Свадьба пела
Андрей ЗАРУБИН, кандидат исторических наук
Теги: Национальная культура | Традиции | Обычаи | Особенности культуры
Фото из фондов Чувашского национального музея в Чебоксарах
Казалось бы, что еще неизвестно о русском свадебном обряде? Тема изучена вдоль и поперек, многие практики до сих пор используются… Однако нюансы и тонкости остаются предметом этнологических исследований, и старинный обряд открывается с новых, малоизученных граней. Особенно интересны региональные своеобразия, в том числе в Поволжье. Рассмотрим некоторые из них на примере Алатырского и Порецкого Присурья в Чувашии.
Несмотря на то, что в XX и XXI веках эти районы неоднократно посещали фольклорно-этнографические экспедиции, до сих пор имеются серьезные лакуны, а фольклорный материал (песни, частушки, приговоры и т. д.) изучен недостаточно.
Активное заселение здешних мест русскими началось после присоединения Казанского ханства в XVII веке. В некоторых селах Алатырского уезда до революции проживало немало староверов, и весьма обособленно: например, за венчание в православной церкви у старообрядцев-беспоповцев накладывалась епитимья.
Сговор
Свадьба вбирала в себя эталонные образцы песен, народного театра и музыкального искусства.
Дорогая наша свахонька,
Сахарная сваха-свахонька.
В саду сваха посажена,
На меду сваха помешана,
Виноградом огорожена,
Сытой сваха поливана,
Сахаром посыпана.
В целом же стороны жениха и невесты до венчания воспринимали друг друга как чужие. В частушках, причитаниях родственники жениха нередко описывались в резко негативных красках, характеризовались как нечто нечеловеческое и злобное.
Просватали меня
В дом деревянный,
Свекровь — сатана,
Свекор — окаянный.
Или так:
И зачем идти мне во чужие люди,
Ко чужому, ко злодею, к отцу, матери.
В середине XIX века в селе Порецком после получения согласия родителей невесты в ее доме назначалось собрание, называемое сговор, на который приглашались родственники жениха и священник. Когда все приглашенные занимали свои места, посередине комнаты вставала сваха и троекратно просила родителей вывести невесту и показать всем собравшимся. Девушка выходила и кланялась на все стороны, принимала благословение от священника. Тот читал молитвы, осенял брачующихся крестом, подавал чашу с виноградным вином, из которой они отпивали три раза. Невеста преподносила подарки жениху и через руки свахи — священнику и родственникам жениха, причем и отсутствующим. Получающие подарки гости клали на специальное блюдо отдарье, т. е. деньги. Заканчивался сговор совместным ужином. Свадьба обычно наступала через три недели.
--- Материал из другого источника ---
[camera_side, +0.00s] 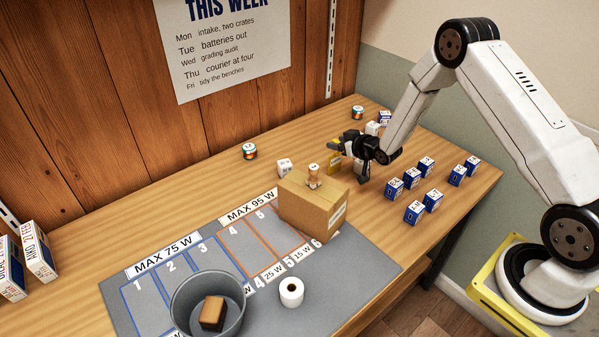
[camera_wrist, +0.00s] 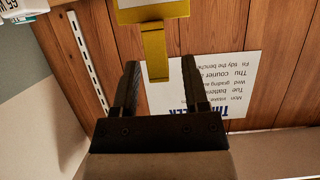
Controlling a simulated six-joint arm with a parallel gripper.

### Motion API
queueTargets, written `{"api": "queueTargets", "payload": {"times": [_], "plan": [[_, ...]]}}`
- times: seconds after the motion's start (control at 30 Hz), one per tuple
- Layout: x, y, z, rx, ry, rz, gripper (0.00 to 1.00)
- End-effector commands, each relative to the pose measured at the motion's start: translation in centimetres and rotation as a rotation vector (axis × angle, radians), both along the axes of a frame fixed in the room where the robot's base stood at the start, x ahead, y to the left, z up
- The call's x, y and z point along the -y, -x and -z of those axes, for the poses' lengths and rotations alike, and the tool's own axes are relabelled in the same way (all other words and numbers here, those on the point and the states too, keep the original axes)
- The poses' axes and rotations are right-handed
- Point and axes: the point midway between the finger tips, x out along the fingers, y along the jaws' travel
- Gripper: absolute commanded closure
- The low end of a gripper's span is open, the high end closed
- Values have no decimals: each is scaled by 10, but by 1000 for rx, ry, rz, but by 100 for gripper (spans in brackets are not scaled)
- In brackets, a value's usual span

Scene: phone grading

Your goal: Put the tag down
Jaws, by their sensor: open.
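In the wrist view, the tag (camera_wrist: 153,12) has a pale face with a yellow edge and a yellow strip reaching down between my fingers. My gripper (camera_side: 350,160) is low over the table, right at the tag. Its two fingers also show in the wrist view (camera_wrist: 160,70), spread apart with a visible gap on each side of the strip. My gripper is open.
Several blue-and-white boxes (camera_side: 414,211) stand to the right.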

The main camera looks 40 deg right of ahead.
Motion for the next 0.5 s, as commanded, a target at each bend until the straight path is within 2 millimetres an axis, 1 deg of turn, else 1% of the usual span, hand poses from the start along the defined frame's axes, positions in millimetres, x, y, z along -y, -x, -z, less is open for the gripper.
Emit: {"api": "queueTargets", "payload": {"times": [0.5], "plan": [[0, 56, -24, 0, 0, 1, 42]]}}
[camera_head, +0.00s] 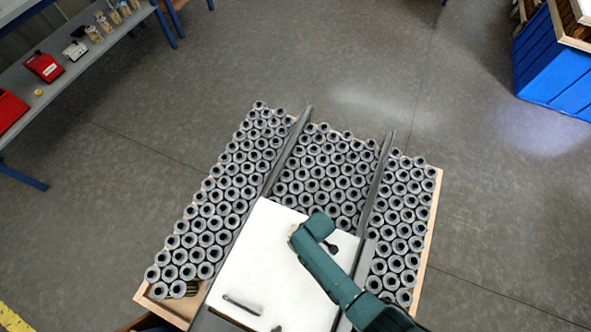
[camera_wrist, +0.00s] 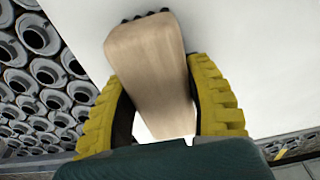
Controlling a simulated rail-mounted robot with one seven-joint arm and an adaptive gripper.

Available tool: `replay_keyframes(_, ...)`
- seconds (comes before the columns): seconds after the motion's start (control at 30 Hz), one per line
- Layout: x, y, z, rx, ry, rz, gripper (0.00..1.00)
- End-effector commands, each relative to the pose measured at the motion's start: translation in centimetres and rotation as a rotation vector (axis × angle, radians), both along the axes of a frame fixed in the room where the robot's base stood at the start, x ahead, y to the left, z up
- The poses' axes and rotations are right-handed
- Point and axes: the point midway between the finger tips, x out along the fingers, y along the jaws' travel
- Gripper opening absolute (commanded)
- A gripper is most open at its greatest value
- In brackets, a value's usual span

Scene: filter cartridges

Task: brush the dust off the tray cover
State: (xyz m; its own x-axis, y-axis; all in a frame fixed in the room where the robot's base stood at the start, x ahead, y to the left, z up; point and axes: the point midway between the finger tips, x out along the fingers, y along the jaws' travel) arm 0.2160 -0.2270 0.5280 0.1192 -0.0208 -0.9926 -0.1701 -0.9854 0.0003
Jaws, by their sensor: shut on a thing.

Еще в 1840 году корреспондент «Отечественных записок» писал: «Во всей Симбирской губернии <…> в крестьянстве <…> жених должен вносить выкуп за невесту, который, большею частью, поступает к нему в дом только в подвенечной одежде без малейшего даже узелка. Этот калым татарский называется здесь кладкою». В 1840-м ее размер составлял не более 43 рублей серебром или 150 ассигнациями. В 1870-е — от 20 до 75 рублей. Заметим: средний годовой бюджет крестьянской семьи в соседней Казанской губернии в 1899-м равнялся 122 рублям 70 копейкам.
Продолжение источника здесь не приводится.